Fin de l’aventure pour Clément Reix. Mais l’histoire fut belle. Il y a trois mois, cet Amiénois d’origine était 783e mondial. La semaine prochaine, il pointera aux alentours du 280e rang. Entretemps, le plus tout à fait jeune homme (il vient de fêter ses 27 ans) a brillé sur le circuit Futures, trois titres – Mulhouse, Plaisir et La-Roche-sur-Yon – ainsi qu’une tripotée de victoires sur des Tops 300 à la clé : Brzezicki, Jouan, Mertens.
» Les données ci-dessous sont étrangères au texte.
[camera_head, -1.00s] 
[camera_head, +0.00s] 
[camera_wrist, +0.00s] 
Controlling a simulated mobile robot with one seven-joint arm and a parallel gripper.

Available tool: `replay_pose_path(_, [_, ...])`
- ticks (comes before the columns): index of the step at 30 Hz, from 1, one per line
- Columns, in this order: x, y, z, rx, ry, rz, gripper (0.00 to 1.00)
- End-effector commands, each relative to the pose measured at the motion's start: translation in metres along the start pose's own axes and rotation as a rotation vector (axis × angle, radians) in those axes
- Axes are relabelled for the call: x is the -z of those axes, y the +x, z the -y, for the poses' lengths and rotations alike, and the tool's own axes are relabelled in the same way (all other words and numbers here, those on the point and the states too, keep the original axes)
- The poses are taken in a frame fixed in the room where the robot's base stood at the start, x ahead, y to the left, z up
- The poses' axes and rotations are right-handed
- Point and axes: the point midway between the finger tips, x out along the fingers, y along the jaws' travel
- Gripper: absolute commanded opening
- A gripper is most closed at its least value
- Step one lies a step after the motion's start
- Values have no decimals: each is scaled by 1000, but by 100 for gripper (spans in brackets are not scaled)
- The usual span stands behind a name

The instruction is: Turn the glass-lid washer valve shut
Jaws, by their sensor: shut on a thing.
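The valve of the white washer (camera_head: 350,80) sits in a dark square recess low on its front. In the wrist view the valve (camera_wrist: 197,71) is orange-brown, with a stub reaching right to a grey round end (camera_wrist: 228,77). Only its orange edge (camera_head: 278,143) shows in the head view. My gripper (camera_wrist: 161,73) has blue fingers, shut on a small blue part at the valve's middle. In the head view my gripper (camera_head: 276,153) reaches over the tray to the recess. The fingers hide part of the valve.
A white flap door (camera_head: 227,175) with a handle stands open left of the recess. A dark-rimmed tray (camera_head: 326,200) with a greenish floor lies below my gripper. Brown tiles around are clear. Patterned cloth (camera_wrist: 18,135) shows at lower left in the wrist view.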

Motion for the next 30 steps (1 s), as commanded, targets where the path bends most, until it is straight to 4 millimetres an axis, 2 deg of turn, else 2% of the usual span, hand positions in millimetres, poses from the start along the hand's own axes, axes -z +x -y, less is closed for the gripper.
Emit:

Résultat des courses : une wild-card obtenue pour les qualifs de Bercy, un cadeau qu’il aura su honorer en battant au premier tour le Turc Ilhan, 90e mondial (6/4 6/4). « C’était ma première victoire sur un Top 100… ainsi que la première fois que j’affrontais un Top 100 ! », sourit l’intéressé, encore un peu étonné… tout comme doivent l’être les professeurs de tennis de sa jeunesse : à 20 ans, Clément Reix était « seulement » classé 1/6 ! Autant dire qu’à l’heure des paris sportifs légaux cela valait une cote de l’imaginer en joueur professionnel…
Et puis vinrent les années aux États-Unis. Plus âgé de deux mois que l’Amiénoise la plus célèbre du tennis français, Julie Coin, tous deux firent leurs études dans la même cité scolaire de la capitale picarde et choisirent, grâce à une bourse d’études, de partir étudier aux Etats-Unis, à l’université de Clemson, où en parallèle aux cours ils portaient les couleurs de l’équipe locale des Tigers en championnat universitaire. L’un comme l’autre y connurent une certaine réussite, Reix intégrant le Top 8 NCAA en 2006.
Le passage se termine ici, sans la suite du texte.